Having received no compensation from their former clients, plaintiffs commenced two actions against virtually everyone connected with the transactions which arose out of the settlement. In the first action, plaintiffs seek to recover money damages based upon allegations that the various defendants therein conspired to effectuate the settlement in such a manner as to destroy plaintiffs’ attorney’s lien. In the second action, which is the one at issue herein, plaintiffs seek to have their attorney’s lien determined and enforced. A notice of pendency against the property transferred and to be trans*432ferred as a result of the settlement agreement was filed by plaintiffs in the second action. The order on appeal denied the motion of various defendants to cancel the notice of pendency and to discharge the bond and undertaking, which was filed by one of the defendants pursuant to CPLR 6515.

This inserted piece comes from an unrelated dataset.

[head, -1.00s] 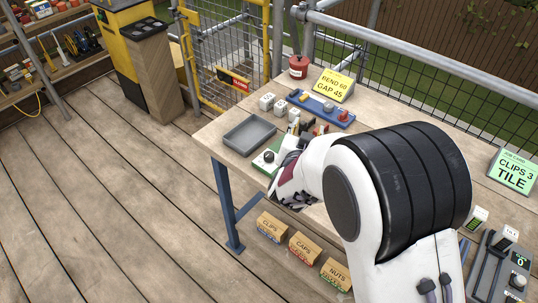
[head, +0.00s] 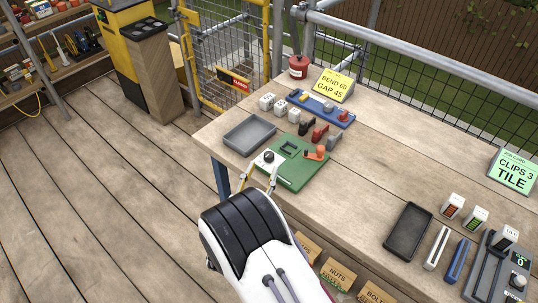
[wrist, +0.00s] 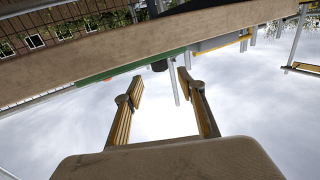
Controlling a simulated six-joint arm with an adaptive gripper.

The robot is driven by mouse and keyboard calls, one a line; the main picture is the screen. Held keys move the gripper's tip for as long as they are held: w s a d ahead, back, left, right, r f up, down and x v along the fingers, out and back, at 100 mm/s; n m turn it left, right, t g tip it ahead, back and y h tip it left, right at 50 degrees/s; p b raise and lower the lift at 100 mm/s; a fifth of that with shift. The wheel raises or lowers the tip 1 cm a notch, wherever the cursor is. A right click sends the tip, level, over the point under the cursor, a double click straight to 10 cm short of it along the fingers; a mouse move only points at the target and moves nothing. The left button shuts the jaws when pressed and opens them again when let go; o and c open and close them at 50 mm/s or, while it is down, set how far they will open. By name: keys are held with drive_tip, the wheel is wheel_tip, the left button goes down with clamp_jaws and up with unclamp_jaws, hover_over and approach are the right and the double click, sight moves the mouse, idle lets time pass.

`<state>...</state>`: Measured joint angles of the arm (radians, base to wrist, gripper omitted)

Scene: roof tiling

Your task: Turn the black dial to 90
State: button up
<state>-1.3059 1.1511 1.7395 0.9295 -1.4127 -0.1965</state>
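A black dial (head: 269,156) sits on a white plate at the near left corner of the green board (head: 300,178), near the table's front edge. Its setting is too small to read. My gripper (head: 262,171) is just in front of that corner, with one finger on each side of the plate in the head view. In the wrist view my gripper (wrist: 160,82) is open and empty, its two yellow-striped fingers apart. The green board's edge (wrist: 120,70) shows beyond them. I cannot tell whether a finger touches the dial.
A grey tray (head: 249,133) lies left of the green board. Red, black and orange clamps (head: 318,134) stand on and behind the board. A blue rack (head: 322,110) lies farther back. A black tray (head: 408,231) and a panel with a knob (head: 517,282) are at right. The table's middle is clear.

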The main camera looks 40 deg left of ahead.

Defendants contend that in Pemberton v Dolphin Dev. Corp. (134 AD2d 23, supra) we held that a notice of pendency is not an available remedy to an attorney seeking to enforce his charging lien. This contention is incorrect. In Pemberton, the attorneys (plaintiffs herein) sought to revive the action settled by their former client and to reinstate the canceled notice of pendency in that action for the purpose of providing security or leverage in their counsel fees dispute with their former client. We held that Supreme Court properly denied the attorneys’ motion, noting that the attorneys had an available remedy in the form of either a special proceeding to determine and enforce their charging lien pursuant to Judiciary Law § 475 or a plenary action in equity (supra, at 25-26). We did not hold that a notice of pendency could never be used by an attorney in a proceeding to enforce his charging lien.

CPLR 6501 authorizes the filing of a notice of pendency "in any action * * * in which the judgment demanded would affect the title to, or the possession, use or enjoyment of, real property”. Upon a motion for cancellation of a notice of pendency, "the court essentially is limited to reviewing the pleading to ascertain whether the action falls within the scope of CPLR 6501” (5303 Realty Corp. v O & Y Equity Corp., 64 NY2d 313, 320). In the case at bar, plaintiffs’ demand for relief seeks a declaration that they have an interest in the subject real property, but we must examine the entire complaint in the second action to determine the true nature of that action (supra, at 323). In undertaking this examination, we are constrained by the following general principle: "The same considerations that require strict compliance with the procedural prerequisites also mandate a narrow interpretation in reviewing whether an action is one affecting 'the title to, or the possession, use or enjoyment of, real property’ (CPLR 6501). Thus, a court is not to investigate the underlying transaction in determining whether a complaint comes within the scope of CPLR 6501. Instead, in accordance with historical practice, the court’s analysis is to be limited to the pleading’s face” (supra, at 321).

The interest in real property claimed by plaintiffs is founded upon their attorney’s charging lien. Judiciary Law *433§ 475 provides that an attorney who appears for a party in an action has a lien upon his or her client’s claim which attaches to a determination in the client’s favor and to the resulting proceeds wherever they are, and the lien cannot be affected by any settlement between the parties (Matter of Gutchess, 90 AD2d 663, 664). The lien applies only to proceeds created through the attorney’s efforts (Greenberg, Cantor & Reiss v State of New York, 128 AD2d 939, 940, lv denied 70 NY2d 605). Thus, in order to determine whether plaintiffs’ second action is one which affects the title to real property within the meaning of CPLR 6501, we must determine whether the subject real property constituted the "proceeds” of the settlement of the actions commenced by plaintiffs on their clients’ behalf (see, Matter of Desmond v Socha, 38 AD2d 22, 24, affd 31 NY2d 687), and this latter determination must be made solely upon a review of plaintiffs’ complaint (see, 5303 Realty Corp. v O & Y Equity Corp., supra, at 320-321).

According to plaintiffs’ complaint in the second action, the settlement resulted in a two-part transfer of real property. Certain real property was conveyed by Dolphin to defendant Treasure Lake Associates, which was not a party to the underlying actions and was not represented by plaintiffs, and Dolphin agreed to convey certain additional real property to Treasure Lake at a later date. Plaintiffs’ complaint further alleges that as a part of the settlement Treasure Lake paid plaintiffs’ clients the sum of $75,000, or the equivalent thereof, in noncash consideration and agreed that plaintiffs’ clients would have a 40% interest in the conveyance of the additional real property. In contrast to West v Bacon (13 App Div 371, mod on other grounds 164 NY 425), relied upon by plaintiffs, the settlement herein did not result in the acquisition by plaintiffs’ clients of either title or possession of real property. Instead, the clients received $75,000 in cash or noncash consideration and an interest in the agreement whereby Dolphin was to convey certain additional real property to Treasure Lake. Plaintiffs’ lien attached to the cash or noncash consideration received by their clients and to the clients’ interest in Dolphin’s agreement to convey certain additional property to Treasure Lake, but the lien could not attach to the real property since there is no allegation in the complaint that plaintiffs’ clients received any interest in the real property itself as a result of the settlement (see, Kauffman v Simis, 156 App Div 208). Accordingly, there was no basis for the filing of the notice of pendency, and the motion of the various defen*434dants seeking to cancel the notice of pendency and discharge the bond and undertaking should have been granted.